Friendly links were made if characters were related, spoke to each other, spoke about one another or it is otherwise clear that they know each other amicably. Hostile links were made if two characters met in a conflict, or when a character clearly displayed animosity against somebody they know.

The three myths were shown to be similar to real-life networks as they had similar degree distributions, were assortative and vulnerable to targeted attack. Assortativity is the tendency of a character of a certain degree to interact with a character of similar popularity; being vulnerable to targeted attack means that if you remove one of the most popular characters, it leads to a breakdown of the whole network – neither of these appears to happen in fiction.

Of the three myths, the Táin is the least believed. But Mac Carron and Kenna found that its apparent artificiality can be traced back to only 6 of the 404 characters.

"In terms of degree distributions, all three myths were like real social networks; this wasn't the case for the fictional networks. Removing the eponymous protagonist from Beowulf also made that network assortative, like real networks.

"For the Táin we removed the 'weak links' associated with the top six most connected characters which had previously offset the degree distribution, this adjustment made the network assortative," continued Mac Carron.

The researchers hypothesise that if the society of the Táin is to be believed, the top six characters are likely to have been fused together from other characters as the story passed orally through the generations.

The researchers acknowledge that there are elements of each of the myths that are clearly fantasy, such as the character Beowulf slaying a dragon; however, they stress they are looking at the society rather than specific events.

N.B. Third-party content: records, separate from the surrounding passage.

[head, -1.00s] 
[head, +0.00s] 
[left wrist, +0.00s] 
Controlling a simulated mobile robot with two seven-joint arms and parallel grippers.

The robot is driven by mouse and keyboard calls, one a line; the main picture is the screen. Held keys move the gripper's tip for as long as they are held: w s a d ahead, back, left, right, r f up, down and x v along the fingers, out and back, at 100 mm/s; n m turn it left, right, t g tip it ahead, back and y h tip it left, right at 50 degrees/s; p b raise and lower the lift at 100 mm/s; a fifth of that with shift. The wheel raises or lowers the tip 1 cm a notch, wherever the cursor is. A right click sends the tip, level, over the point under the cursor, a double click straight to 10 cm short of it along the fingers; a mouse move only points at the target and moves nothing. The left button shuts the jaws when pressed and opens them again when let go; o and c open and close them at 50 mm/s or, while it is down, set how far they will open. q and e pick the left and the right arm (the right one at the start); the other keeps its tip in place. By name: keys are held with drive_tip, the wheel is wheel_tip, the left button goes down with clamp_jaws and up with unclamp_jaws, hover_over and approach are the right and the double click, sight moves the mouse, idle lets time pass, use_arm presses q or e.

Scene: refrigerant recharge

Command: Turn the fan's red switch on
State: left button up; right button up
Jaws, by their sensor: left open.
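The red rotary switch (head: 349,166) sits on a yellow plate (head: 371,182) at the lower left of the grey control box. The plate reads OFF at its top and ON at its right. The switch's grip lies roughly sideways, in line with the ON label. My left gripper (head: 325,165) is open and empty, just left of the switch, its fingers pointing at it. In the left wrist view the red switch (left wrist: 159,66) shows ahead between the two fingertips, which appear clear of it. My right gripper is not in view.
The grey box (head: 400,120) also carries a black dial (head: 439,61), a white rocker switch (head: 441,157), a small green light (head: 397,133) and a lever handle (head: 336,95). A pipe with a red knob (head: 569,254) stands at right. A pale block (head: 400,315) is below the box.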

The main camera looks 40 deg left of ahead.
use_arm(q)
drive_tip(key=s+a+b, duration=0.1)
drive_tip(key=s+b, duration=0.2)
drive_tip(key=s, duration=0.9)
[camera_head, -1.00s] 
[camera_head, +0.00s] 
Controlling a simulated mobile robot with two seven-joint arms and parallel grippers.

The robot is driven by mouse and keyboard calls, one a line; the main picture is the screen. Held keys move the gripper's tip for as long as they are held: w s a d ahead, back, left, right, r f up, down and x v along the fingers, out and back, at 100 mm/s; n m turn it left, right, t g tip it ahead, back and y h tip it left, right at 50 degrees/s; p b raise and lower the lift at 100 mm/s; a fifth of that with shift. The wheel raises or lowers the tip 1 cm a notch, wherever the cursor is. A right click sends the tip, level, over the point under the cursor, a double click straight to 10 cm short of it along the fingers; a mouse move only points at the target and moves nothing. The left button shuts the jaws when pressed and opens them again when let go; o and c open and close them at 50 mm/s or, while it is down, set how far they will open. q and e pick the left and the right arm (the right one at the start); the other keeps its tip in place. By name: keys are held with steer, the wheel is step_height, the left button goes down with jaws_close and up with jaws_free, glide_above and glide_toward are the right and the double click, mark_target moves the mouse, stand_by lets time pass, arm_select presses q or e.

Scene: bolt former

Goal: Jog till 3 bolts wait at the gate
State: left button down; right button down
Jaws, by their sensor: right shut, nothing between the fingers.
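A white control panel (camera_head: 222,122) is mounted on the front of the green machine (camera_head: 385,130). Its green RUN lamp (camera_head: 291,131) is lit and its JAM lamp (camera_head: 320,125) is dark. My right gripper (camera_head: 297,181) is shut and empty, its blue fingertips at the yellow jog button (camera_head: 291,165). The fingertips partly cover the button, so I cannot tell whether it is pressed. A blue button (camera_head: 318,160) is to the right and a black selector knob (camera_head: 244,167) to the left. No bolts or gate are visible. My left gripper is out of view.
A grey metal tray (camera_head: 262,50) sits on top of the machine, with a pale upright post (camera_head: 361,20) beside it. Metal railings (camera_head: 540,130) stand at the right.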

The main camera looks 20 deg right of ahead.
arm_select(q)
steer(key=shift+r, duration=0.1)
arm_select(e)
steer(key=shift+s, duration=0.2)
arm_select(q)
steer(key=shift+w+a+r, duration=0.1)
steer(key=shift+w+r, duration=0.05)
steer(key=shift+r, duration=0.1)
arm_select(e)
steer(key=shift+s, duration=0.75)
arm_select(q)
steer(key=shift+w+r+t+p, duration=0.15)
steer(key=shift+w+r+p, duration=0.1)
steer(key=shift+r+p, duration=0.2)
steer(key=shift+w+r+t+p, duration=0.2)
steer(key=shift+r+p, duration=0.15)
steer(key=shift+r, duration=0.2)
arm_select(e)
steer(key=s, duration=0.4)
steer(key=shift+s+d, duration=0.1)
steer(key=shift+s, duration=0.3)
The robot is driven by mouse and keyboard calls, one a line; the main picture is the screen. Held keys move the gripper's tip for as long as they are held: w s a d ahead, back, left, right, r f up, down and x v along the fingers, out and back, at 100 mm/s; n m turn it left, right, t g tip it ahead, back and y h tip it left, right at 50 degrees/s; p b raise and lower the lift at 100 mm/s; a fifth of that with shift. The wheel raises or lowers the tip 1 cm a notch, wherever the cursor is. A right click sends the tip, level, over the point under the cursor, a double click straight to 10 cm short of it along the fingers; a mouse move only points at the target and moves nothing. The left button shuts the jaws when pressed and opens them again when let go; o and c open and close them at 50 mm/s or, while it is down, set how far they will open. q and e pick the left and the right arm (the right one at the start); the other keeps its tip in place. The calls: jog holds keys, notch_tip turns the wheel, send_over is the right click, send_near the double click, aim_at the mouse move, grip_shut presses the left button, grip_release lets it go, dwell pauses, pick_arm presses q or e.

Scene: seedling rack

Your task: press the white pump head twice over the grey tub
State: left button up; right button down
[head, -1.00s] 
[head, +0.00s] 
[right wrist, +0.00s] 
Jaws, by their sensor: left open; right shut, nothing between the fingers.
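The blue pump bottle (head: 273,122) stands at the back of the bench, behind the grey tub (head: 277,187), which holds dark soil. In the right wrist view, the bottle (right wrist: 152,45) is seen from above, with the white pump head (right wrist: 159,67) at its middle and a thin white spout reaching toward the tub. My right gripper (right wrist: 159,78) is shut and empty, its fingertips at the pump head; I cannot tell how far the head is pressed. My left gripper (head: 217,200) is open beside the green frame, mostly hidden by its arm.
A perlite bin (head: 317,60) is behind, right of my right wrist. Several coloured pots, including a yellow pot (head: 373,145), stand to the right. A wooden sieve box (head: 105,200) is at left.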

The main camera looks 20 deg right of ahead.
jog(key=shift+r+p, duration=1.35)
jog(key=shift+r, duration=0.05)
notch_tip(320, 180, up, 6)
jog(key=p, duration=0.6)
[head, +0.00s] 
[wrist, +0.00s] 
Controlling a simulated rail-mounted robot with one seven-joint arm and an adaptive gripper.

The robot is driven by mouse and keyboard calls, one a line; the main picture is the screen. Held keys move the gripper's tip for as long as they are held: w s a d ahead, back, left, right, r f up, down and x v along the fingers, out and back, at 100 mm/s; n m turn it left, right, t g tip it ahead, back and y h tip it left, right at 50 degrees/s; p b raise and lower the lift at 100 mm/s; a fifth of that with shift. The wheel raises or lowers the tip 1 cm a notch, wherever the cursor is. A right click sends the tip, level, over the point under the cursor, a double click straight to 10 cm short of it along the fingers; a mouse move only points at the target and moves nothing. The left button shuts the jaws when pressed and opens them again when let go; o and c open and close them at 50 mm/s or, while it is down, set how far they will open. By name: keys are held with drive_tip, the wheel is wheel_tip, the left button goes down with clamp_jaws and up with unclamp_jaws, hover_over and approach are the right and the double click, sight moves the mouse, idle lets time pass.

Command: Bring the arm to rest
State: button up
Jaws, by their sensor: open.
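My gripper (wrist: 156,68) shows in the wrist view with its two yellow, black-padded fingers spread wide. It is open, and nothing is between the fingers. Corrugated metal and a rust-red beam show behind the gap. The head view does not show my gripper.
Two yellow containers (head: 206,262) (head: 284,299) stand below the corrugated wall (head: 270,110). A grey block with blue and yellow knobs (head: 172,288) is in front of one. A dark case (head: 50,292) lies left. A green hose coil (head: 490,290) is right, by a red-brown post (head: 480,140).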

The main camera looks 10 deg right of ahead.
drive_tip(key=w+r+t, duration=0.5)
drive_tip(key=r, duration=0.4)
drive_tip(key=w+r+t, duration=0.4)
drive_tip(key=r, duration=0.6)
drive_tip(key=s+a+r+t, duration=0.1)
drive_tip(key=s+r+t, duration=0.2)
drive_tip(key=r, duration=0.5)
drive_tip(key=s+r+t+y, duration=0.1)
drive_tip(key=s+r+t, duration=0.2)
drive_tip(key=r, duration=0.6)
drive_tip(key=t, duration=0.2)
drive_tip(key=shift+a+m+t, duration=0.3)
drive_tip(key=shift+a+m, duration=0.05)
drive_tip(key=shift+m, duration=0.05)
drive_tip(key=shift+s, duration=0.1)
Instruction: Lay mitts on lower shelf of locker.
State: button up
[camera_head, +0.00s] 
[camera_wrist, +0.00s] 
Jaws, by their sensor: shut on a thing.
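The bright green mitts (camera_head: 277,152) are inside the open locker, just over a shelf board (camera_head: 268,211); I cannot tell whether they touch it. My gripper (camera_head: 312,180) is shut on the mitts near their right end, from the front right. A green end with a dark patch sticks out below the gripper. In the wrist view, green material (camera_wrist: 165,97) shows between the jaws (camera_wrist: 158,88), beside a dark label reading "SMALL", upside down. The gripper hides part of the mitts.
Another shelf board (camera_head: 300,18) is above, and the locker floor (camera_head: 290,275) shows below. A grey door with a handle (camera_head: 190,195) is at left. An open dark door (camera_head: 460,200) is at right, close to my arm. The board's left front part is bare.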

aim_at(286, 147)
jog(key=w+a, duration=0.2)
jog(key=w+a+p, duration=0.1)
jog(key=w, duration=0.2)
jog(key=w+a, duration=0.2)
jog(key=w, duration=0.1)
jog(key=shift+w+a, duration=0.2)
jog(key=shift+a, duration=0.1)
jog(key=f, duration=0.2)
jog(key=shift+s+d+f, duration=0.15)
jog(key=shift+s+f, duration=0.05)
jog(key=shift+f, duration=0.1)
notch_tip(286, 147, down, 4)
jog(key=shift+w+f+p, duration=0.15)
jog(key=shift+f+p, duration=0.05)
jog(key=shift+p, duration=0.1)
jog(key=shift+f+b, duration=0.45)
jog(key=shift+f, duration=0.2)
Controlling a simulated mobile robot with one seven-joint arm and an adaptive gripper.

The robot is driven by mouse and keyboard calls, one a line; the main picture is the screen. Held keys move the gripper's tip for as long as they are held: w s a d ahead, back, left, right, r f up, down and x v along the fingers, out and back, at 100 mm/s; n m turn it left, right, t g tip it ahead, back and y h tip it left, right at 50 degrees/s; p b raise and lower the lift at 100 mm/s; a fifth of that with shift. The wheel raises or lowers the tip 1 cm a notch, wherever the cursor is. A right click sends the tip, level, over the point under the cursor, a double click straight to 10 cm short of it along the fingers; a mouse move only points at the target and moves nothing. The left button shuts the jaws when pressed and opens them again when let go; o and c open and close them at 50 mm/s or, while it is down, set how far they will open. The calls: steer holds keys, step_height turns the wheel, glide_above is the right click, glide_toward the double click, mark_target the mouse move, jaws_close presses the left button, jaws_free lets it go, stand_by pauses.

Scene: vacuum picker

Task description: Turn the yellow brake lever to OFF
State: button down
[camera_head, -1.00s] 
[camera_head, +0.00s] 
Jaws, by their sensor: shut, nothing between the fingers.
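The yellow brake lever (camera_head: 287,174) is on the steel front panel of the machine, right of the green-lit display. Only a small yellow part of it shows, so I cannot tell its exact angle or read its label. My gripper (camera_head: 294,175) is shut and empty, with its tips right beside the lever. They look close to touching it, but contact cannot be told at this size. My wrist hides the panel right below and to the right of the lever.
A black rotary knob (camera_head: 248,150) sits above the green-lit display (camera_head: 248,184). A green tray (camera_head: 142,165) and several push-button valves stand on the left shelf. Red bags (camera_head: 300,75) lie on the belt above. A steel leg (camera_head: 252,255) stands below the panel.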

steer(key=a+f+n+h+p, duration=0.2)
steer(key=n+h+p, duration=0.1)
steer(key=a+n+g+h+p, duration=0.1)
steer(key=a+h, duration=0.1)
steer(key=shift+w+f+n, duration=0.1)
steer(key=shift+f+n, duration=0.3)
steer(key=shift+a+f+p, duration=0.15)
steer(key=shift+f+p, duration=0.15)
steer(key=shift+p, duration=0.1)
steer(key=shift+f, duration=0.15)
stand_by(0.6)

Historical archaeological evidence has been interpreted as indicating that some elements of the , such as specific locations, landmarks and , are likely to have existed.

Explore further: 'Moral victories' might spare you from losing again

More information: “Universal properties of mythological networks” Mac Carron, P & Kenna, R (2012) EPL, 99 28002. iopscience.iop.org/0295-5075/99/2/28002

Related Stories

Study suggests left-side bias in visual expertise

Apr 28, 2009

Facial recognition is not as automatic as it may seem. Researchers have identified specific areas in the brain devoted solely to picking out faces among other objects we encounter. Two specific effects have been established ...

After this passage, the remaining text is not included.